(Stated task): Return the lines beginning at the one that contains "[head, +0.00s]" and continuing to the end of the entries, including both ends, exactly as written and nothing else.

Records of robot episodes
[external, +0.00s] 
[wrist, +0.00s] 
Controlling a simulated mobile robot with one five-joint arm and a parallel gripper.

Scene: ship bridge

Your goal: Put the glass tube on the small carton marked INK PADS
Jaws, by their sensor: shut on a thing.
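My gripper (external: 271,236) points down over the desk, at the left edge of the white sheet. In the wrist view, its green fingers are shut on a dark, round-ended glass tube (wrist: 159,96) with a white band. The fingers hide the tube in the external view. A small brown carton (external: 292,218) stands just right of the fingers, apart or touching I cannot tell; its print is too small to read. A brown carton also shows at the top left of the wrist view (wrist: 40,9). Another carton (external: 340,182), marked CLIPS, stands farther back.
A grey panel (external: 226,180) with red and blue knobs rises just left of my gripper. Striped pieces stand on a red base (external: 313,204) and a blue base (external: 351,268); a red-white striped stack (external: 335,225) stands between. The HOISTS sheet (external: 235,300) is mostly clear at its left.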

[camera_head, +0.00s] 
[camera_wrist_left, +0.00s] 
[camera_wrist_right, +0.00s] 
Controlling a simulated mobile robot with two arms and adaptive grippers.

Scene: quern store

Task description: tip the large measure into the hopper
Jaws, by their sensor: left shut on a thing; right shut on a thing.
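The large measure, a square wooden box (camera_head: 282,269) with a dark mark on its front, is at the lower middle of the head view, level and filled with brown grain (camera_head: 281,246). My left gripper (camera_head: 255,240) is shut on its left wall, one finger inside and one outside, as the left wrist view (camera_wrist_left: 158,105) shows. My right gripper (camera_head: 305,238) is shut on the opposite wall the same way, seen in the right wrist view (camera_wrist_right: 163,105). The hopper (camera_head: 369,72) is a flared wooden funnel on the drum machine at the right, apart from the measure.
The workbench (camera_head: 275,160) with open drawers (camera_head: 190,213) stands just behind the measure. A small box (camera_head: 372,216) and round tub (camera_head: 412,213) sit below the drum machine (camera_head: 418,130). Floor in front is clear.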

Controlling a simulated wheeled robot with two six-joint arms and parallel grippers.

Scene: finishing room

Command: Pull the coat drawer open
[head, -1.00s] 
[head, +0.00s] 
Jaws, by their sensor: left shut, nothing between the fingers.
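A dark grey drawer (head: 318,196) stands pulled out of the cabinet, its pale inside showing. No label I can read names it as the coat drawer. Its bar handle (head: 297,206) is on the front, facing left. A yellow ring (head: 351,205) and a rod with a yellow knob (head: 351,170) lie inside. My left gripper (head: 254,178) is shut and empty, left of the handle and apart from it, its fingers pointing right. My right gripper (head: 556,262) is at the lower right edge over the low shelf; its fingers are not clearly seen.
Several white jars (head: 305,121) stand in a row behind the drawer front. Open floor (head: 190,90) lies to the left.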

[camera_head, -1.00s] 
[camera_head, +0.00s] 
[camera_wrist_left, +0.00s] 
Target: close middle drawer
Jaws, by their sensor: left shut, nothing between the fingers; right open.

(Exercise answer):
[head, +0.00s] 
Jaws, by their sensor: left shut, nothing between the fingers.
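A dark grey drawer (head: 318,196) stands pulled out of the cabinet, its pale inside showing. No label I can read names it as the coat drawer. Its bar handle (head: 297,206) is on the front, facing left. A yellow ring (head: 351,205) and a rod with a yellow knob (head: 351,170) lie inside. My left gripper (head: 254,178) is shut and empty, left of the handle and apart from it, its fingers pointing right. My right gripper (head: 556,262) is at the lower right edge over the low shelf; its fingers are not clearly seen.
Several white jars (head: 305,121) stand in a row behind the drawer front. Open floor (head: 190,90) lies to the left.

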[camera_head, -1.00s] 
[camera_head, +0.00s] 
[camera_wrist_left, +0.00s] 
Target: close middle drawer
Jaws, by their sensor: left shut, nothing between the fingers; right open.

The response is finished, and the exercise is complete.